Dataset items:
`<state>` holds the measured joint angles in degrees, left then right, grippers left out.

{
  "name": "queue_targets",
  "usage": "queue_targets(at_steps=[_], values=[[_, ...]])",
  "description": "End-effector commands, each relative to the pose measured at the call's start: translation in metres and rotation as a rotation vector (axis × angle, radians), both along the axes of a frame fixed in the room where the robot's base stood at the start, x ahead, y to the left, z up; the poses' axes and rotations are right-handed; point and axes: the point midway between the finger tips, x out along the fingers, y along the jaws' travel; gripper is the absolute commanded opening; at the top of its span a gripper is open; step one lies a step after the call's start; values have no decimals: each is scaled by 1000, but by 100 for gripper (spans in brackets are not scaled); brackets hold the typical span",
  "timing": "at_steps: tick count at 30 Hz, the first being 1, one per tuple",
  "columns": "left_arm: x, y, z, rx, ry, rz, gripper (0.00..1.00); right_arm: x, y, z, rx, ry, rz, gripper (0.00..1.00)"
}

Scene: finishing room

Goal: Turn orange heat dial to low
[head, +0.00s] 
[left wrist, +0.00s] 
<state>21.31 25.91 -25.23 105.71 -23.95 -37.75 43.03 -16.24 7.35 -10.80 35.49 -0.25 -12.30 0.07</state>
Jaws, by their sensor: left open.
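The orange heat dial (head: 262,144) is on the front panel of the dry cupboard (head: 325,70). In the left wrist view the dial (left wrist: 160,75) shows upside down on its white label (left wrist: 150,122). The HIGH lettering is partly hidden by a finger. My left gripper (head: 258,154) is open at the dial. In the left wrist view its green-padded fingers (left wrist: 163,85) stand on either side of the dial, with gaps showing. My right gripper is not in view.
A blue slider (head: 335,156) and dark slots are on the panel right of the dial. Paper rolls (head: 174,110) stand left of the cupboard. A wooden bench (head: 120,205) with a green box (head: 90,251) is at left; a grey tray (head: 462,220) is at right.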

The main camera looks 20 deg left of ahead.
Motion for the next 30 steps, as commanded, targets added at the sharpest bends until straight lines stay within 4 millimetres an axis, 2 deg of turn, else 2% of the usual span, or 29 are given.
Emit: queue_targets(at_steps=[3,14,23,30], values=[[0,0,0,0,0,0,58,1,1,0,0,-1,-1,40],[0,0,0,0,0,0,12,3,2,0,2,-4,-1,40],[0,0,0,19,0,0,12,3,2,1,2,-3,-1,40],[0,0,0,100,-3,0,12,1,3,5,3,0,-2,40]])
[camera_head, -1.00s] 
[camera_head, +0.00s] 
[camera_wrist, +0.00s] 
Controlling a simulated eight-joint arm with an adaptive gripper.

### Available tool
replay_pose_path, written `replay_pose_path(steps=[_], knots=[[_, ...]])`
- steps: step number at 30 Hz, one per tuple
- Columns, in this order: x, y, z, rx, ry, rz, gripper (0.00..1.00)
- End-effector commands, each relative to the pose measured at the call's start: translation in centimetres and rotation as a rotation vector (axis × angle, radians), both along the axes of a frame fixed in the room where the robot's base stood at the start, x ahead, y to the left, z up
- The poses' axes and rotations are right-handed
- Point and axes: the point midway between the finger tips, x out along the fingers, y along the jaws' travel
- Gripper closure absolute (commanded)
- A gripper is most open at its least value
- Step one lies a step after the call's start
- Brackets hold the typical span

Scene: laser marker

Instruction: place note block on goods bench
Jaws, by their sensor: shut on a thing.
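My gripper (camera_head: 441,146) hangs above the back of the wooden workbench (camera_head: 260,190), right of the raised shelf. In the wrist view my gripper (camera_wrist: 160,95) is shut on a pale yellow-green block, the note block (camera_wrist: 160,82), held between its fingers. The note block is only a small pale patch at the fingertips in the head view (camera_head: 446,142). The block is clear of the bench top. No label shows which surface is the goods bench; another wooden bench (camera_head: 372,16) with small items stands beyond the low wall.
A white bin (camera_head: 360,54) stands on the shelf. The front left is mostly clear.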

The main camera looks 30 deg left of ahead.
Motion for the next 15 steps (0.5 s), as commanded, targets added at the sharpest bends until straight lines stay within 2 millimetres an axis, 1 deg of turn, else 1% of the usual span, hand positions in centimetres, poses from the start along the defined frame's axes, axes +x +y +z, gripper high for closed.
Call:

■ Exercise brief:
Search the lines above for the string "millimetres" and copy each line that has it.

■ Solution:
Motion for the next 30 steps, as commanded, targets added at the sharpest bends until straight lines stay within 4 millimetres an axis, 2 deg of turn, else 2% of the usual span, or 29 are given.
Motion for the next 15 steps (0.5 s), as commanded, targets added at the sharpest bends until straight lines stay within 2 millimetres an axis, 1 deg of turn, else 1% of the usual span, hand positions in centimetres, poses from the start along the defined frame's axes, axes +x +y +z, gripper high for closed.

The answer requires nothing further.